Starting with the line that contains "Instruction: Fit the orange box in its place", copy every line through the end of the data below, exactly and with nothing added.

Extracted information:

========================================================================

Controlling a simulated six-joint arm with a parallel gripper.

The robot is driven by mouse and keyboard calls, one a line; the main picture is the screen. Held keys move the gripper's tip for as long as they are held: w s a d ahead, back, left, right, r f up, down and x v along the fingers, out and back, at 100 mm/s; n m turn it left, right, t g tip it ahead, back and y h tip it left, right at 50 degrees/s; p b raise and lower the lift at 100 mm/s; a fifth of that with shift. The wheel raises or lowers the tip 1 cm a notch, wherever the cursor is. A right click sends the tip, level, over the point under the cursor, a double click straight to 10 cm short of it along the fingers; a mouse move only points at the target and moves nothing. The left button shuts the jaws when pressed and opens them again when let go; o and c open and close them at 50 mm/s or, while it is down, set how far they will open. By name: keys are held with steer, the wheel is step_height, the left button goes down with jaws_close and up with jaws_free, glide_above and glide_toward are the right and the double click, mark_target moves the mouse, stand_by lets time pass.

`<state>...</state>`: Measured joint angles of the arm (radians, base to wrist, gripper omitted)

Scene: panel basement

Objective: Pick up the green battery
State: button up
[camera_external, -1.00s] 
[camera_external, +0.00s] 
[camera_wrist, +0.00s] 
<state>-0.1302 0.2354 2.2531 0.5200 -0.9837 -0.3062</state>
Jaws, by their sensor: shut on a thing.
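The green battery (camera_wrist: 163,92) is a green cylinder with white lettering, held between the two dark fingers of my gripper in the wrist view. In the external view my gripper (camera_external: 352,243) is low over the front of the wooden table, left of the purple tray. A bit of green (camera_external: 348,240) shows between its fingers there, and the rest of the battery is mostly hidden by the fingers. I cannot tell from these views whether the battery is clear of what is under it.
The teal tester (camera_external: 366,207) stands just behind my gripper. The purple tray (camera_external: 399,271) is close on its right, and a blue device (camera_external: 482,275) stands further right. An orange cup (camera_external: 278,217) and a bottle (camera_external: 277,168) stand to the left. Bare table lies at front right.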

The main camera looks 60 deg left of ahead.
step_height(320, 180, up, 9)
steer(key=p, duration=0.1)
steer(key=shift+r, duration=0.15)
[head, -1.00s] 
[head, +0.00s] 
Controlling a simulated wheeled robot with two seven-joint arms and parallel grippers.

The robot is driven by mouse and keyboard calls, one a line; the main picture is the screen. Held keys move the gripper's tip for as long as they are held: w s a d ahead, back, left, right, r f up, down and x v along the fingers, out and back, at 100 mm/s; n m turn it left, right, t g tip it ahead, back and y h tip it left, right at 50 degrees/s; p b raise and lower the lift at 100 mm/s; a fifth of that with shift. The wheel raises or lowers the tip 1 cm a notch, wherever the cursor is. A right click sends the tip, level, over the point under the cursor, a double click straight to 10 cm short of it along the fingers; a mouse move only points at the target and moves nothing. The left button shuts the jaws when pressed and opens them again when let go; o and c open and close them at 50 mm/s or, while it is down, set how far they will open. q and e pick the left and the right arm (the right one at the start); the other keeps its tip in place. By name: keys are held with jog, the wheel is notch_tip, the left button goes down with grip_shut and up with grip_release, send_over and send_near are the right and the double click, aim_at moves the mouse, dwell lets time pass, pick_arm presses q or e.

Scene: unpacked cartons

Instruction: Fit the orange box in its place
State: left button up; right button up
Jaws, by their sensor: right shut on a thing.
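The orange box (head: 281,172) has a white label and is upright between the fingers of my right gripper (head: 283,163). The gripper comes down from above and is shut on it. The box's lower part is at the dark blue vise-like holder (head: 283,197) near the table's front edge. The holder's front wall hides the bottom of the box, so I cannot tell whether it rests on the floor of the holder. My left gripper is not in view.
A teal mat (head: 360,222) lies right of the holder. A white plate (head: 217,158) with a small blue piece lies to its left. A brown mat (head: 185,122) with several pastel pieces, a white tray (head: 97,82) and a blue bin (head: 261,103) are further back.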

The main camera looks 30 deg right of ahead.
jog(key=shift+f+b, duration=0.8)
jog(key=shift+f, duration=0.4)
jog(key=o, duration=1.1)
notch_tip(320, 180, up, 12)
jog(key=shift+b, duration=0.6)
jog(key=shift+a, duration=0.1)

========================================================================

The output:
Instruction: Fit the orange box in its place
State: left button up; right button up
Jaws, by their sensor: right shut on a thing.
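The orange box (head: 281,172) has a white label and is upright between the fingers of my right gripper (head: 283,163). The gripper comes down from above and is shut on it. The box's lower part is at the dark blue vise-like holder (head: 283,197) near the table's front edge. The holder's front wall hides the bottom of the box, so I cannot tell whether it rests on the floor of the holder. My left gripper is not in view.
A teal mat (head: 360,222) lies right of the holder. A white plate (head: 217,158) with a small blue piece lies to its left. A brown mat (head: 185,122) with several pastel pieces, a white tray (head: 97,82) and a blue bin (head: 261,103) are further back.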

The main camera looks 30 deg right of ahead.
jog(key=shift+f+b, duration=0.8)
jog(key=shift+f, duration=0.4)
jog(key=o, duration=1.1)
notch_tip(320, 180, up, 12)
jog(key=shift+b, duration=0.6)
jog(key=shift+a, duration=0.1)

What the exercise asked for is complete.